What to work on
Repeat the records word for word, excluding any picture.

Stored records
━━━━━━━━━━━━━━━━━━━━
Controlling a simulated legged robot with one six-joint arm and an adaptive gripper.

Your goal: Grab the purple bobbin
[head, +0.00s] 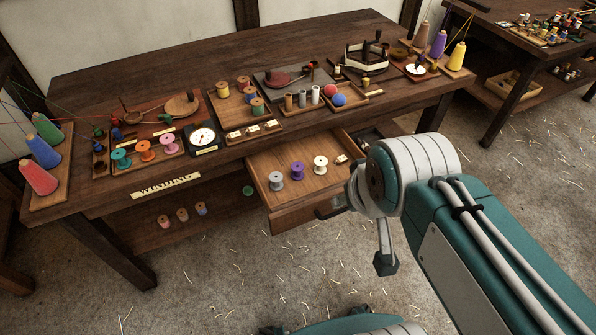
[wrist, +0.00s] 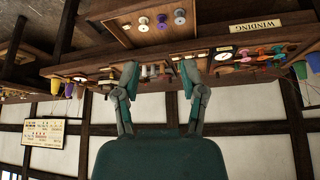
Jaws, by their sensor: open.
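The purple bobbin (head: 297,170) stands upright in the pulled-out wooden drawer (head: 262,158) under the bench top. A grey bobbin (head: 276,181) is to its left and a cream bobbin (head: 320,164) to its right, with small gaps between. In the wrist view, which is upside down, the purple bobbin (wrist: 162,20) shows near the top, between the cream and grey ones. My gripper (wrist: 159,70) is open, its two fingers spread apart with nothing held, and apart from the bobbin. In the head view my arm is right of the drawer; the fingers are not clearly seen there.
The winding bench (head: 190,65) holds trays, spools and a dial (head: 203,138) above the drawer. Teal, orange and pink bobbins stand in a tray (head: 130,166) at left. A low shelf (head: 165,236) holds more spools.

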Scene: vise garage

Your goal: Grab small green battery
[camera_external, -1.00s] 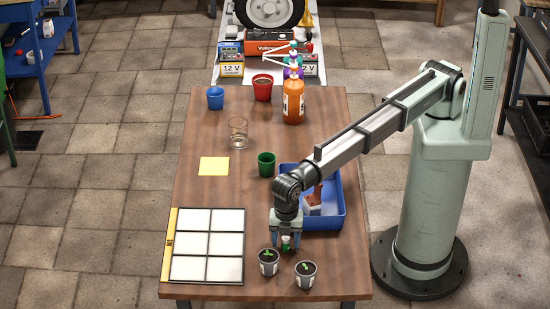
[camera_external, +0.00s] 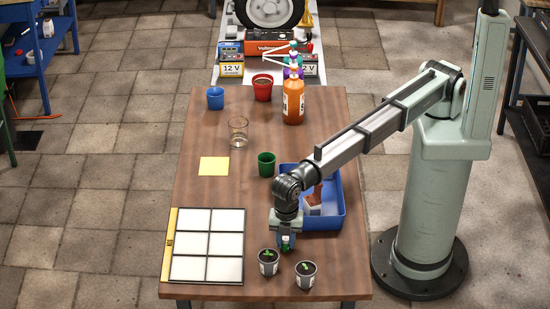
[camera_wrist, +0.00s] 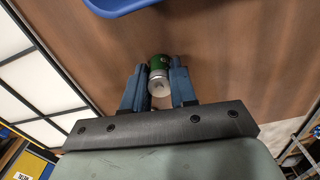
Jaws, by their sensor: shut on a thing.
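The small green battery (camera_wrist: 158,66) is a short cylinder with a green body and a silver end. It sits between the two blue-grey fingers of my gripper (camera_wrist: 159,80) in the wrist view, with a finger against each side. In the external view the battery (camera_external: 286,240) shows as a green spot low between the fingertips of my gripper (camera_external: 286,243), near the table's front. My gripper is shut on it. Whether the battery still touches the table is hard to tell.
A white-celled panel (camera_external: 208,243) lies to the left. A green cup (camera_external: 266,164) stands behind.

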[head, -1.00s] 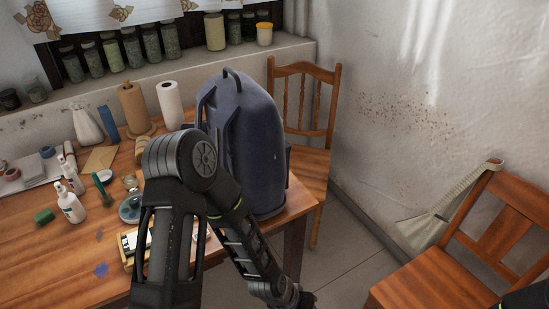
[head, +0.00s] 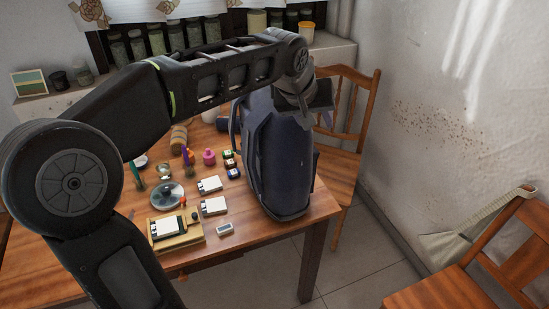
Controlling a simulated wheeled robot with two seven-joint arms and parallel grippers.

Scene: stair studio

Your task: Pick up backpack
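The dark blue backpack (head: 283,165) stands upright on the wooden table (head: 262,232), near its right corner. My left arm reaches across from the left. My left gripper (head: 306,98) is right at the top of the backpack, where it hides the carry handle. Its fingers are dark and partly hidden, so I cannot tell whether they are open or closed on the handle. My right gripper is not in view.
Small boxes (head: 214,206), a wooden tray (head: 176,241) and a round teal dish (head: 167,194) lie left of the backpack. A wooden chair (head: 345,150) stands close behind it. Another chair (head: 490,260) is at the right. Floor (head: 350,255) is free between them.

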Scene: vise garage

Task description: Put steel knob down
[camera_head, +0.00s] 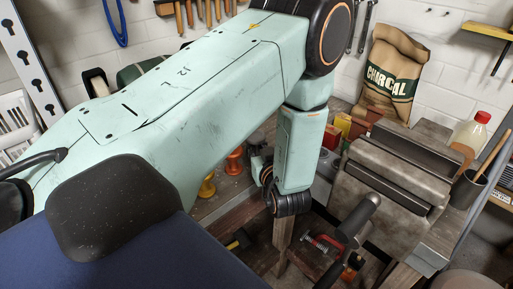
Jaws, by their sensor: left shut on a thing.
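My left arm comes in from the left, bends at the top and hangs down over the workbench (225,198). My left gripper (258,160) is small, dark and partly hidden behind my forearm and wrist. It is shut on something low over the bench, just right of an orange knob (235,160). I cannot clearly make out the steel knob among the dark parts there. A yellow knob (207,186) stands on the bench further left. My right gripper is not in view.
A large steel vise (385,180) stands to the right, its handle (358,222) sticking out toward me. A charcoal bag (392,75), a red-capped bottle (472,130) and a dark cup (468,189) stand around it. A red clamp (322,244) lies on a lower shelf.
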━━━━━━━━━━━━━━━━━━━━
Response to the task
Controlling a simulated legged robot with one six-joint arm and an adaptive gripper.

Your goal: Grab the purple bobbin
[head, +0.00s] 
[wrist, +0.00s] 
Jaws, by their sensor: open.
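The purple bobbin (head: 297,170) stands upright in the pulled-out wooden drawer (head: 262,158) under the bench top. A grey bobbin (head: 276,181) is to its left and a cream bobbin (head: 320,164) to its right, with small gaps between. In the wrist view, which is upside down, the purple bobbin (wrist: 162,20) shows near the top, between the cream and grey ones. My gripper (wrist: 159,70) is open, its two fingers spread apart with nothing held, and apart from the bobbin. In the head view my arm is right of the drawer; the fingers are not clearly seen there.
The winding bench (head: 190,65) holds trays, spools and a dial (head: 203,138) above the drawer. Teal, orange and pink bobbins stand in a tray (head: 130,166) at left. A low shelf (head: 165,236) holds more spools.

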Scene: vise garage

Your goal: Grab small green battery
[camera_external, -1.00s] 
[camera_external, +0.00s] 
[camera_wrist, +0.00s] 
Jaws, by their sensor: shut on a thing.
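The small green battery (camera_wrist: 158,66) is a short cylinder with a green body and a silver end. It sits between the two blue-grey fingers of my gripper (camera_wrist: 159,80) in the wrist view, with a finger against each side. In the external view the battery (camera_external: 286,240) shows as a green spot low between the fingertips of my gripper (camera_external: 286,243), near the table's front. My gripper is shut on it. Whether the battery still touches the table is hard to tell.
A white-celled panel (camera_external: 208,243) lies to the left. A green cup (camera_external: 266,164) stands behind.

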[head, -1.00s] 
[head, +0.00s] 
Controlling a simulated wheeled robot with two seven-joint arms and parallel grippers.

Scene: stair studio

Your task: Pick up backpack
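The dark blue backpack (head: 283,165) stands upright on the wooden table (head: 262,232), near its right corner. My left arm reaches across from the left. My left gripper (head: 306,98) is right at the top of the backpack, where it hides the carry handle. Its fingers are dark and partly hidden, so I cannot tell whether they are open or closed on the handle. My right gripper is not in view.
Small boxes (head: 214,206), a wooden tray (head: 176,241) and a round teal dish (head: 167,194) lie left of the backpack. A wooden chair (head: 345,150) stands close behind it. Another chair (head: 490,260) is at the right. Floor (head: 350,255) is free between them.

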Scene: vise garage

Task description: Put steel knob down
[camera_head, +0.00s] 
Jaws, by their sensor: left shut on a thing.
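My left arm comes in from the left, bends at the top and hangs down over the workbench (225,198). My left gripper (258,160) is small, dark and partly hidden behind my forearm and wrist. It is shut on something low over the bench, just right of an orange knob (235,160). I cannot clearly make out the steel knob among the dark parts there. A yellow knob (207,186) stands on the bench further left. My right gripper is not in view.
A large steel vise (385,180) stands to the right, its handle (358,222) sticking out toward me. A charcoal bag (392,75), a red-capped bottle (472,130) and a dark cup (468,189) stand around it. A red clamp (322,244) lies on a lower shelf.

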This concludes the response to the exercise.